<<<<
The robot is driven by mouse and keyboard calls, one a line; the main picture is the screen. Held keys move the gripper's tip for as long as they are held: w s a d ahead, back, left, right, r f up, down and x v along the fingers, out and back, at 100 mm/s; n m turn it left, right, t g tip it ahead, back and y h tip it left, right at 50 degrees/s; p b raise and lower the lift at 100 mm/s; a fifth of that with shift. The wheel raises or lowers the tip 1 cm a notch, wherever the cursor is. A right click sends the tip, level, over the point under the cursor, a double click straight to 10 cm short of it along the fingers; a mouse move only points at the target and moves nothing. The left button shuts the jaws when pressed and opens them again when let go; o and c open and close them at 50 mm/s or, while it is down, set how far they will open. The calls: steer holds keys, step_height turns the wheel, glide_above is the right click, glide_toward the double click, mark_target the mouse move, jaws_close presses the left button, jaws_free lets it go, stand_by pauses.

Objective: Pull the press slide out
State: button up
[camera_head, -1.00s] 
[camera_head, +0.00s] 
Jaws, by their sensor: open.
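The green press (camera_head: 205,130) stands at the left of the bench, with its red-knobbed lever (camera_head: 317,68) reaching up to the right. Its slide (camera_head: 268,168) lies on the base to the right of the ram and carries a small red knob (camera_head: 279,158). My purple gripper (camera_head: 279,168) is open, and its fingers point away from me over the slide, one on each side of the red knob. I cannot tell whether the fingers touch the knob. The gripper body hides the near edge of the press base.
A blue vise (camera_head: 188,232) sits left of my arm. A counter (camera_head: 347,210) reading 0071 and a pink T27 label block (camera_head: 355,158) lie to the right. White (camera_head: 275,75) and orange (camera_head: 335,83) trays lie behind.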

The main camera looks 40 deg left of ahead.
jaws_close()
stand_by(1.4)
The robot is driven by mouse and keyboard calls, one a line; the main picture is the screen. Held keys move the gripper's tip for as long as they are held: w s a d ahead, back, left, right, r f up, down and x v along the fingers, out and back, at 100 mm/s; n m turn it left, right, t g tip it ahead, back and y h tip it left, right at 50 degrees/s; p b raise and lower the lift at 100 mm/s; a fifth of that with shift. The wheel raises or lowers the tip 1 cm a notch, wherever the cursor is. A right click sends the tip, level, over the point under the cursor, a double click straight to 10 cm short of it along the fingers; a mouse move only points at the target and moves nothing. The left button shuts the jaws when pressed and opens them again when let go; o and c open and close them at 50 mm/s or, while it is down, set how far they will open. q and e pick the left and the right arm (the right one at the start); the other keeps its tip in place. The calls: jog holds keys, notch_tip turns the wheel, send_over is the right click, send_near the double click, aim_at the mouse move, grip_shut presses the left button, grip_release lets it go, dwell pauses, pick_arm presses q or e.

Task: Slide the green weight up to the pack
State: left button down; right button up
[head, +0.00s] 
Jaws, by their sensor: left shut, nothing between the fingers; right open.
>>>>
# [Problem to solve]
Each line above is to be repeated exactly.

# [Expected answer]
The robot is driven by mouse and keyboard calls, one a line; the main picture is the screen. Held keys move the gripper's tip for as long as they are held: w s a d ahead, back, left, right, r f up, down and x v along the fingers, out and back, at 100 mm/s; n m turn it left, right, t g tip it ahead, back and y h tip it left, right at 50 degrees/s; p b raise and lower the lift at 100 mm/s; a fifth of that with shift. The wheel raises or lowers the tip 1 cm a notch, wherever the cursor is. A right click sends the tip, level, over the point under the cursor, a double click straight to 10 cm short of it along the fingers; a mouse move only points at the target and moves nothing. The left button shuts the jaws when pressed and opens them again when let go; o and c open and close them at 50 mm/s or, while it is down, set how far they will open. The calls: steer holds keys, step_height turns the wheel, glide_above is the right click, glide_toward the double click, mark_target the mouse move, jaws_close presses the left button, jaws_free lets it go, stand_by pauses.

Objective: Pull the press slide out
State: button up
[camera_head, -1.00s] 
[camera_head, +0.00s] 
Jaws, by their sensor: open.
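The green press (camera_head: 205,130) stands at the left of the bench, with its red-knobbed lever (camera_head: 317,68) reaching up to the right. Its slide (camera_head: 268,168) lies on the base to the right of the ram and carries a small red knob (camera_head: 279,158). My purple gripper (camera_head: 279,168) is open, and its fingers point away from me over the slide, one on each side of the red knob. I cannot tell whether the fingers touch the knob. The gripper body hides the near edge of the press base.
A blue vise (camera_head: 188,232) sits left of my arm. A counter (camera_head: 347,210) reading 0071 and a pink T27 label block (camera_head: 355,158) lie to the right. White (camera_head: 275,75) and orange (camera_head: 335,83) trays lie behind.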

The main camera looks 40 deg left of ahead.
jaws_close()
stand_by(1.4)
The robot is driven by mouse and keyboard calls, one a line; the main picture is the screen. Held keys move the gripper's tip for as long as they are held: w s a d ahead, back, left, right, r f up, down and x v along the fingers, out and back, at 100 mm/s; n m turn it left, right, t g tip it ahead, back and y h tip it left, right at 50 degrees/s; p b raise and lower the lift at 100 mm/s; a fifth of that with shift. The wheel raises or lowers the tip 1 cm a notch, wherever the cursor is. A right click sends the tip, level, over the point under the cursor, a double click straight to 10 cm short of it along the fingers; a mouse move only points at the target and moves nothing. The left button shuts the jaws when pressed and opens them again when let go; o and c open and close them at 50 mm/s or, while it is down, set how far they will open. q and e pick the left and the right arm (the right one at the start); the other keeps its tip in place. The calls: jog holds keys, notch_tip turns the wheel, send_over is the right click, send_near the double click, aim_at the mouse move, grip_shut presses the left button, grip_release lets it go, dwell pauses, pick_arm presses q or e.

Task: Slide the green weight up to the pack
State: left button down; right button up
[head, +0.00s] 
Jaws, by their sensor: left shut, nothing between the fingers; right open.

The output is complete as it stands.